Environmental Engineering and Earth Sciences

Molz served as invited and keynote speaker

Professor Fred Molz served as one of three invited speakers at the Chapman Conference entitled “The MADE Challenge for Groundwater Transport in Highly Heterogeneous Aquifers: Insights from 30 Years of Modeling and Characterization at the Field Scale and Promising Future Directions.” Chapman Conferences are sponsored by the American Geophysical Union (AGU) and are designed to permit in-depth exploration of specialized subjects. The AGU Chapman Conference program has encouraged innovative research for over 35 years.

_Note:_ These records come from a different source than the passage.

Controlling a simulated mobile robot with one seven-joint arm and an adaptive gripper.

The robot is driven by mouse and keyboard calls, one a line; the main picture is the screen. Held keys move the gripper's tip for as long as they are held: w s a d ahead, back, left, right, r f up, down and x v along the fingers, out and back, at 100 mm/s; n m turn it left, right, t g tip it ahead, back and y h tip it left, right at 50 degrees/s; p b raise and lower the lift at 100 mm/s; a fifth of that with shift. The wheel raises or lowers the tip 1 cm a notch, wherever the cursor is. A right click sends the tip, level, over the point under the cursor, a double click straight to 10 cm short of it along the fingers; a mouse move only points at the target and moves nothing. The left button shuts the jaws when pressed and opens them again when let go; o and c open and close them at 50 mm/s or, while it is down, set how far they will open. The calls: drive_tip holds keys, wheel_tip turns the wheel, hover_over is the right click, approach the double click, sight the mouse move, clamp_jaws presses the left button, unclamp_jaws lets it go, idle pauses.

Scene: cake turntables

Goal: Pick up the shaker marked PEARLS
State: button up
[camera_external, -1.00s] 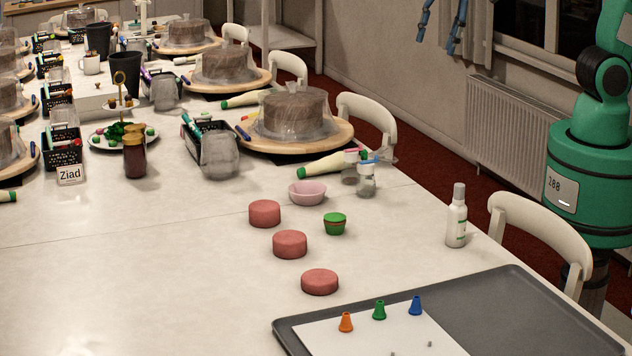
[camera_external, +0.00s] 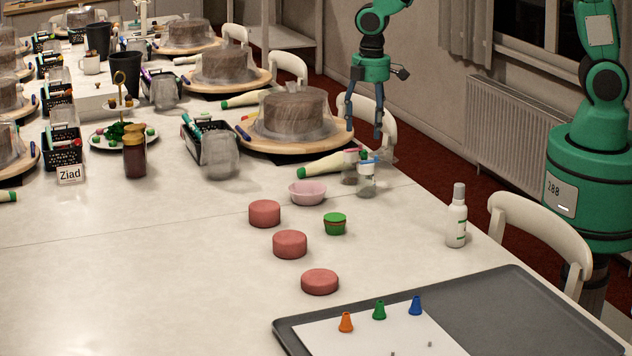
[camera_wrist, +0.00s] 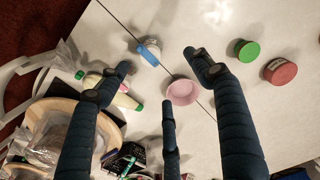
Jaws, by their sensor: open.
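Two small clear shakers stand close together on the table. The front shaker (camera_external: 366,186) has a blue lid, and the rear shaker (camera_external: 349,174) has a reddish lid. I cannot read a PEARLS mark on either. My gripper (camera_external: 364,132) hangs open and empty above them, fingers pointing down. In the wrist view the blue-lidded shaker (camera_wrist: 149,53) lies between the open fingers (camera_wrist: 158,68), apart from them. A pink lid (camera_wrist: 124,88) shows by the left finger.
A piping bag (camera_external: 322,166) lies beside the shakers, with a pink bowl (camera_external: 307,194) in front. A covered cake (camera_external: 290,113) on a turntable stands behind left. A green-lidded tub (camera_external: 335,224), red discs (camera_external: 290,244) and a white bottle (camera_external: 457,220) stand nearer. The table's front left is clear.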

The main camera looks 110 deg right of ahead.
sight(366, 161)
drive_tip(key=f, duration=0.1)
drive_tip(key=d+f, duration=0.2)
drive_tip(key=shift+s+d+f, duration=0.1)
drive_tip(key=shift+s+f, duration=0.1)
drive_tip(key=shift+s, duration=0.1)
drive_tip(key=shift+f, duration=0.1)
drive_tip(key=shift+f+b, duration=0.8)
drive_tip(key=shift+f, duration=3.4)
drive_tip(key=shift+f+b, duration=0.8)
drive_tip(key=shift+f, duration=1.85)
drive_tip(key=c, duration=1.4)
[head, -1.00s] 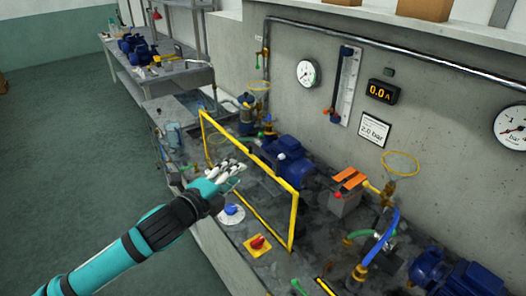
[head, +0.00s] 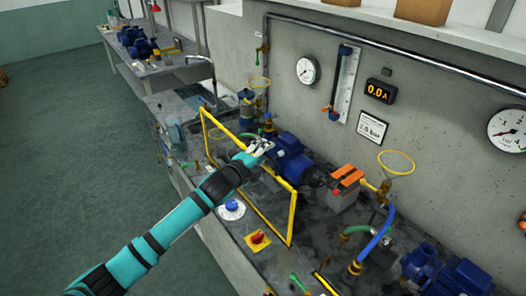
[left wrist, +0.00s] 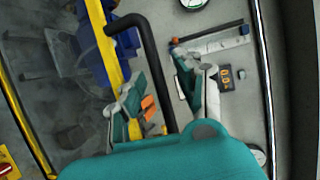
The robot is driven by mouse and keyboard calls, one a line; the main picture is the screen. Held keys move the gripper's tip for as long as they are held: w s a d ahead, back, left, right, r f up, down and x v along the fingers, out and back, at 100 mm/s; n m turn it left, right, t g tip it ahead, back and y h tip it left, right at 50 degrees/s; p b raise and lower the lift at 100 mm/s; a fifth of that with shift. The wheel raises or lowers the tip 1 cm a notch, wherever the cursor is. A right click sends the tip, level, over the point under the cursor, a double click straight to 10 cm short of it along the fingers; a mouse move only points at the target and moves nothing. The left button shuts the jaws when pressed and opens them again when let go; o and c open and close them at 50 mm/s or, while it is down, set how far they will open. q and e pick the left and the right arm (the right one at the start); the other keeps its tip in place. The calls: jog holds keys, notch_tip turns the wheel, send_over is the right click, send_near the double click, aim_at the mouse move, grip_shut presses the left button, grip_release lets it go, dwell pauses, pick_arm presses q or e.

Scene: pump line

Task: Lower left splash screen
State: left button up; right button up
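The splash screen is a clear panel in a yellow frame (head: 293,215), standing upright at the bench front. Its yellow top bar also shows in the left wrist view (left wrist: 107,50). A black bent handle (left wrist: 150,65) comes off that bar and runs between my left gripper's fingers. My left gripper (head: 262,146) is at the screen's top edge in the head view. In the left wrist view its fingers (left wrist: 163,95) are spread apart, with the handle between them. I cannot tell whether they touch it. My right gripper is not in view.
A blue pump (head: 290,155) stands behind the screen. A red-and-yellow switch (head: 257,240) and a blue knob (head: 231,206) are in front of it. An orange-topped box (head: 346,185) and a blue hose (head: 378,235) are to the right.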

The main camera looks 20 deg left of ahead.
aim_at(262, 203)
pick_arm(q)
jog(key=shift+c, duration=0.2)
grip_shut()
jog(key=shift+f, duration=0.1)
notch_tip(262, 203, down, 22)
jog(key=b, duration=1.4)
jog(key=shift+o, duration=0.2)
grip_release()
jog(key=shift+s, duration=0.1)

This Chapman Conference is designed to bring together a community of researchers who have conducted transport research at the field scale with those who are interested in aquifer characterization and solute transport modeling to: discuss insights gained from the last three decades of research, consider unresolved questions about aquifer characterization and modeling in highly heterogeneous aquifers, and identify promising avenues for future research in these areas. Three decades of research on groundwater transport in highly heterogeneous aquifers, such as that at the Macrodispersion Experiment (MADE) site, has raised many questions about contaminant transport in highly heterogeneous media, the scale for characterization of subsurface heterogeneity, and the effectiveness of various models to predict transport in such systems. Professor Molz delivered his keynote address on “Geo-Statistical Property Modeling.” The conference was held in Valencia, Spain (October 5-8, 2015). More information is available at http://chapman.agu.org/aquifers/.

Previous to this, he was the keynote speaker at the Bouyoucos Conference: “A Path to Improved Understanding of Complex Soil Systems” at the Lawrence Berkeley National Lab.